Upon entering the vehicle, the defendant started the ignition. Again, the officers suspected the defendant of public intoxication, see T.C.A. § 39-17-310, and they feared that the defendant was about to commit the offense of driving under the influence, see id. § 55-10-401. The officers both testified that the defendant smelled of alcohol, had bloodshot eyes, slurred his speech, and was unsteady on his feet. The trial court credited this testimony also.
At this point in the progression of events in the parking lot, the officers had acquired probable cause to arrest the defendant at least for attempted driving under the influence. See, e.g., State v. Melvin B. Dobbins, No. M2005-01987-CCA-R3-CD, slip op. at 5 (Tenn.Crim.App., Nashville, Jan. 5, 2007) (commenting that when an intoxicated driver is in control of an automobile in a closed park and the driver drives to the exit towards a public street, the driver may be guilty of attempted driving under the influence). The contraband was ultimately discovered incidentally to the arrest of the defendant. See Chimel v. California, 395 U.S. 752, 763, 89 S. Ct. 2034, 2040 (1969) (establishing an exception to the search warrant requirement for searches incidental to lawful arrests); see also United States v. Robinson, 414 U.S. 218, 235, 94 S. Ct. 467, 477 (1973); State v. Walker, 12 S.W.3d 460, 467 (Tenn. 2000); State v. Crutcher, 989 S.W.2d 295, 300 (Tenn. 1999).
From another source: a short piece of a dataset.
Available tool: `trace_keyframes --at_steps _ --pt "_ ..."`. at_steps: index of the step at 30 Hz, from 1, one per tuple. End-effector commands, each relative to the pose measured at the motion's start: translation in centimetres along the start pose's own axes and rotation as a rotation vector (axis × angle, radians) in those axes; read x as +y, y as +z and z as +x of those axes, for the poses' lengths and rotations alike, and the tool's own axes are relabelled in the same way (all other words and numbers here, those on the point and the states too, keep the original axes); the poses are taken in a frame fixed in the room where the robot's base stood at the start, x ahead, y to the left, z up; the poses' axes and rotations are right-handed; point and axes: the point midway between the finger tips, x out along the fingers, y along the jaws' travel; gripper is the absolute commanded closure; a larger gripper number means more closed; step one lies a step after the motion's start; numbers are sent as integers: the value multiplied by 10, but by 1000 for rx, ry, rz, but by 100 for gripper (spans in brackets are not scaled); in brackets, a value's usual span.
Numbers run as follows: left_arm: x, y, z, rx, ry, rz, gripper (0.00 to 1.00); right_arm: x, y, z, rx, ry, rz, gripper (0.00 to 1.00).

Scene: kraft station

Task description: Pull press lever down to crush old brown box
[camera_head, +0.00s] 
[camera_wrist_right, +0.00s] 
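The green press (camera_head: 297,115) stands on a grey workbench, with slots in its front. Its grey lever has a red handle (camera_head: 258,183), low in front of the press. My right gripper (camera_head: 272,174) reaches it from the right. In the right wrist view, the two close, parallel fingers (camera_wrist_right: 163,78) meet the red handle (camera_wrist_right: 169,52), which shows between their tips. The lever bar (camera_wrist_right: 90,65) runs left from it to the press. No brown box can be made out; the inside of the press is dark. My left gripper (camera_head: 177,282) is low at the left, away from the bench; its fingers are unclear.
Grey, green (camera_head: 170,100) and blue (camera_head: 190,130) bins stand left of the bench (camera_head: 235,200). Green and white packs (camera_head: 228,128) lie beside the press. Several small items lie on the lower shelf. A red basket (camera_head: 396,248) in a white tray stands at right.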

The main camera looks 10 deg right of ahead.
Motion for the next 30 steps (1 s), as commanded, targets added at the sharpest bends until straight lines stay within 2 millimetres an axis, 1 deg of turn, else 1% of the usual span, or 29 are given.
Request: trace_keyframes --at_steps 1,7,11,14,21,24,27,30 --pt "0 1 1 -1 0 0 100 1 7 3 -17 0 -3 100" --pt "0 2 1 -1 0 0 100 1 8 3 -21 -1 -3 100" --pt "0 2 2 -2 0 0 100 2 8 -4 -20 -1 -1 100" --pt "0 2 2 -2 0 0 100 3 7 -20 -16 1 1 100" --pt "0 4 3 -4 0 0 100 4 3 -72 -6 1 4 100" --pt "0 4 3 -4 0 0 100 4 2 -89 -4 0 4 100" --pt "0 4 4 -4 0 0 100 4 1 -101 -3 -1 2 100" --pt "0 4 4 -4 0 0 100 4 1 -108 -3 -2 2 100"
Finally, after reviewing the entire record, we cannot conclude that the evidence preponderates against these findings; however, we do recognize that the officers' spotty memories and testimony bolster the defendant's concerns. Nevertheless, we hold that there was reasonable suspicion based upon specific and articulable facts to stop the defendant. Subsequently to the stop, legally justifiable steps led to the discovery of the defendant's possession of the contraband.
For the reasons we have discussed, we conclude that the record supports the denial of the defendant's motion to suppress. The judgment of the trial court, accordingly, is affirmed.